* Begin *
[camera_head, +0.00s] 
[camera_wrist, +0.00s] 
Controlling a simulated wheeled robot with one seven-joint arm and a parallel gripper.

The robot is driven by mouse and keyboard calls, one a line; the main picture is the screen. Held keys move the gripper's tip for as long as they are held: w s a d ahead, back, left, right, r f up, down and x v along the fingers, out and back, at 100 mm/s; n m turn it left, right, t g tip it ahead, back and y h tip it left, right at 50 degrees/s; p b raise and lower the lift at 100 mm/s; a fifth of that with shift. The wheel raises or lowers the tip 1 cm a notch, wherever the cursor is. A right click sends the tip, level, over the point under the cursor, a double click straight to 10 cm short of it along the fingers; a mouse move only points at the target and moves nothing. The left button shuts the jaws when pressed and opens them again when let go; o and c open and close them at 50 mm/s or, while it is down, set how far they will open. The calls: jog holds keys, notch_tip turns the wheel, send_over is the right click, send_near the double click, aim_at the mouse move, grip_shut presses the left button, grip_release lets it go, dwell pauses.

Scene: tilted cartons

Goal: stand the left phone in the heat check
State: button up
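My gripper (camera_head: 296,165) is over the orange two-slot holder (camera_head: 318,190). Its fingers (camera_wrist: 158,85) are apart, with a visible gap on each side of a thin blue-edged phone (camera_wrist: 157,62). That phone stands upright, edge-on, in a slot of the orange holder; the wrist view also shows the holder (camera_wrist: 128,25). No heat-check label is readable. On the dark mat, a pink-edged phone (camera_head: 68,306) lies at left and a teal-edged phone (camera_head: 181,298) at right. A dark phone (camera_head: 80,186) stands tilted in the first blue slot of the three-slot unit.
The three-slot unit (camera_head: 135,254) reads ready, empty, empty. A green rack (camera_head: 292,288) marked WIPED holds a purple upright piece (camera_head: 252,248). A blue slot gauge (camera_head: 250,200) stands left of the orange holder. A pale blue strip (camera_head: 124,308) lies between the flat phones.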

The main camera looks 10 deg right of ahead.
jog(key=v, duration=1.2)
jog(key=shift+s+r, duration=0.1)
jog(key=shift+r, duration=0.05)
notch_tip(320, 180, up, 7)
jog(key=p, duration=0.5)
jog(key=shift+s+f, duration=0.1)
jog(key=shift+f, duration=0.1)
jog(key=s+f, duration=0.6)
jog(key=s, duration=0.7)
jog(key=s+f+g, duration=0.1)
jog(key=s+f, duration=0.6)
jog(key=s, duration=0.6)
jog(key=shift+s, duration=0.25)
* End *
* Begin *
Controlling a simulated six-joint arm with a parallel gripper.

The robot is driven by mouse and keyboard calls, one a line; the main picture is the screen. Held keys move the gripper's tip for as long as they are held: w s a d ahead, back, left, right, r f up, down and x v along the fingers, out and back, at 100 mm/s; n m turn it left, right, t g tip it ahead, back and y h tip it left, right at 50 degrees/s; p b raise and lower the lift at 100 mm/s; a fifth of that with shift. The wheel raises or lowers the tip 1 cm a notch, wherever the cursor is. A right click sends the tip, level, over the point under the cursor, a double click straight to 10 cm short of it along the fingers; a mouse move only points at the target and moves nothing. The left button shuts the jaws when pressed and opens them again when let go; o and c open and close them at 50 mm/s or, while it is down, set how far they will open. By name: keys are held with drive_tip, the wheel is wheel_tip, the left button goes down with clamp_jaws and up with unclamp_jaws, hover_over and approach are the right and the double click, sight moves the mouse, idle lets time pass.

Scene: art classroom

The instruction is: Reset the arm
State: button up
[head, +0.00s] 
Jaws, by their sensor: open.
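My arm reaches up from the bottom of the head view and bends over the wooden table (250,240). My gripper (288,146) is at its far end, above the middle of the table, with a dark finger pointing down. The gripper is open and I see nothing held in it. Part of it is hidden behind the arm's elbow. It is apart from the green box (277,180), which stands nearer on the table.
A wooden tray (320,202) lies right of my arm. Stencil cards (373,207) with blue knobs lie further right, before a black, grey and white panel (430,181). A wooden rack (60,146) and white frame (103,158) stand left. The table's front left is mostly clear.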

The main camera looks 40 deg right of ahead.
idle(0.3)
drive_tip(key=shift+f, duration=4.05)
* End *
■ Objective:
Go through the listing above and report how many of its lines contain the word "Scene", with only the number as output.

■ Answer in full:
2